Given problem: Each record is to be transcribed exactly.

Exercise data:
^^^^^^^^^^^^^^^^

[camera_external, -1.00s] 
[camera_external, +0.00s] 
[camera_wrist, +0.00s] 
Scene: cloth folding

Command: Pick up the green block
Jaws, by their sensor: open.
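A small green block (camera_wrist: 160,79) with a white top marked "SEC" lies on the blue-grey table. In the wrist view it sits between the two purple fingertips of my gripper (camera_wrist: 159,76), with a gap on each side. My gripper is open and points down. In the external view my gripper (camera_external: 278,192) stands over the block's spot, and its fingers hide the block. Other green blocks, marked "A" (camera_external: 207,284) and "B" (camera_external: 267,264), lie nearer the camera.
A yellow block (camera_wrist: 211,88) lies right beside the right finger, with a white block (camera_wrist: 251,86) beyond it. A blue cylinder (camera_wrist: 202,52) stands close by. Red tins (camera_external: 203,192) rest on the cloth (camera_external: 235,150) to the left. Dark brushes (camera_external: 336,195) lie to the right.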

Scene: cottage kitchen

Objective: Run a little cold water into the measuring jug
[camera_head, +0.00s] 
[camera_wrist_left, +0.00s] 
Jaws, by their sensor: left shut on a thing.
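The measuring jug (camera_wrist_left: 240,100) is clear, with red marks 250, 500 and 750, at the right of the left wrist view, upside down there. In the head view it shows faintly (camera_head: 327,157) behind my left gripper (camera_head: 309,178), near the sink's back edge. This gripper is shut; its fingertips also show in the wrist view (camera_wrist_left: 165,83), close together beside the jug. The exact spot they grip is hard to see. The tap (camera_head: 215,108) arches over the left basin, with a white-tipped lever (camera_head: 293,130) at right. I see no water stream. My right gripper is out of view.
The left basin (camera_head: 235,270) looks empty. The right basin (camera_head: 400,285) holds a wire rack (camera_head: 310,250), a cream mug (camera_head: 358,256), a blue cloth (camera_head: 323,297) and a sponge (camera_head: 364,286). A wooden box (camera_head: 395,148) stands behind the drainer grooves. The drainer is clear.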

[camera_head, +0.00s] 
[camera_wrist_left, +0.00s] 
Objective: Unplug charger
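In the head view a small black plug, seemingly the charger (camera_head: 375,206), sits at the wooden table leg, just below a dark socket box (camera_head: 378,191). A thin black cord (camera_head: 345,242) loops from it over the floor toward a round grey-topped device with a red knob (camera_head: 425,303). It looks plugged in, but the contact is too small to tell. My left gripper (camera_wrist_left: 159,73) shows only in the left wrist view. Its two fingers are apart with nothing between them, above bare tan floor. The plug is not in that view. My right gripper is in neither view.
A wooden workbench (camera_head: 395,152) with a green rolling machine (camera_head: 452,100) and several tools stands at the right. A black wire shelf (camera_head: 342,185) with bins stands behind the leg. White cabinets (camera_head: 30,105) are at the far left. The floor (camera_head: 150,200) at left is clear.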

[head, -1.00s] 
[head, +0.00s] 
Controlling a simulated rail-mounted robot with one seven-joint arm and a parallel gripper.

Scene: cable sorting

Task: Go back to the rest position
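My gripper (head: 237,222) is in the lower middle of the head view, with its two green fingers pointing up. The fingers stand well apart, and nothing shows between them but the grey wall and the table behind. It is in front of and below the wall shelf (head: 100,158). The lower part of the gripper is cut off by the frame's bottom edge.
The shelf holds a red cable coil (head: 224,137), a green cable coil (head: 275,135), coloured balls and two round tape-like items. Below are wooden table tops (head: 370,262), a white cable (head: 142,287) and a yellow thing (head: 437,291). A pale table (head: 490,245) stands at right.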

^^^^^^^^^^^^^^^^

Exercise answer:
[camera_external, -1.00s] 
[camera_external, +0.00s] 
[camera_wrist, +0.00s] 
Scene: cloth folding

Command: Pick up the green block
Jaws, by their sensor: open.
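A small green block (camera_wrist: 160,79) with a white top marked "SEC" lies on the blue-grey table. In the wrist view it sits between the two purple fingertips of my gripper (camera_wrist: 159,76), with a gap on each side. My gripper is open and points down. In the external view my gripper (camera_external: 278,192) stands over the block's spot, and its fingers hide the block. Other green blocks, marked "A" (camera_external: 207,284) and "B" (camera_external: 267,264), lie nearer the camera.
A yellow block (camera_wrist: 211,88) lies right beside the right finger, with a white block (camera_wrist: 251,86) beyond it. A blue cylinder (camera_wrist: 202,52) stands close by. Red tins (camera_external: 203,192) rest on the cloth (camera_external: 235,150) to the left. Dark brushes (camera_external: 336,195) lie to the right.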

Scene: cottage kitchen

Objective: Run a little cold water into the measuring jug
[camera_head, +0.00s] 
[camera_wrist_left, +0.00s] 
Jaws, by their sensor: left shut on a thing.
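The measuring jug (camera_wrist_left: 240,100) is clear, with red marks 250, 500 and 750, at the right of the left wrist view, upside down there. In the head view it shows faintly (camera_head: 327,157) behind my left gripper (camera_head: 309,178), near the sink's back edge. This gripper is shut; its fingertips also show in the wrist view (camera_wrist_left: 165,83), close together beside the jug. The exact spot they grip is hard to see. The tap (camera_head: 215,108) arches over the left basin, with a white-tipped lever (camera_head: 293,130) at right. I see no water stream. My right gripper is out of view.
The left basin (camera_head: 235,270) looks empty. The right basin (camera_head: 400,285) holds a wire rack (camera_head: 310,250), a cream mug (camera_head: 358,256), a blue cloth (camera_head: 323,297) and a sponge (camera_head: 364,286). A wooden box (camera_head: 395,148) stands behind the drainer grooves. The drainer is clear.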

[camera_head, +0.00s] 
[camera_wrist_left, +0.00s] 
Objective: Unplug charger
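In the head view a small black plug, seemingly the charger (camera_head: 375,206), sits at the wooden table leg, just below a dark socket box (camera_head: 378,191). A thin black cord (camera_head: 345,242) loops from it over the floor toward a round grey-topped device with a red knob (camera_head: 425,303). It looks plugged in, but the contact is too small to tell. My left gripper (camera_wrist_left: 159,73) shows only in the left wrist view. Its two fingers are apart with nothing between them, above bare tan floor. The plug is not in that view. My right gripper is in neither view.
A wooden workbench (camera_head: 395,152) with a green rolling machine (camera_head: 452,100) and several tools stands at the right. A black wire shelf (camera_head: 342,185) with bins stands behind the leg. White cabinets (camera_head: 30,105) are at the far left. The floor (camera_head: 150,200) at left is clear.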

[head, -1.00s] 
[head, +0.00s] 
Controlling a simulated rail-mounted robot with one seven-joint arm and a parallel gripper.

Scene: cable sorting

Task: Go back to the rest position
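My gripper (head: 237,222) is in the lower middle of the head view, with its two green fingers pointing up. The fingers stand well apart, and nothing shows between them but the grey wall and the table behind. It is in front of and below the wall shelf (head: 100,158). The lower part of the gripper is cut off by the frame's bottom edge.
The shelf holds a red cable coil (head: 224,137), a green cable coil (head: 275,135), coloured balls and two round tape-like items. Below are wooden table tops (head: 370,262), a white cable (head: 142,287) and a yellow thing (head: 437,291). A pale table (head: 490,245) stands at right.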

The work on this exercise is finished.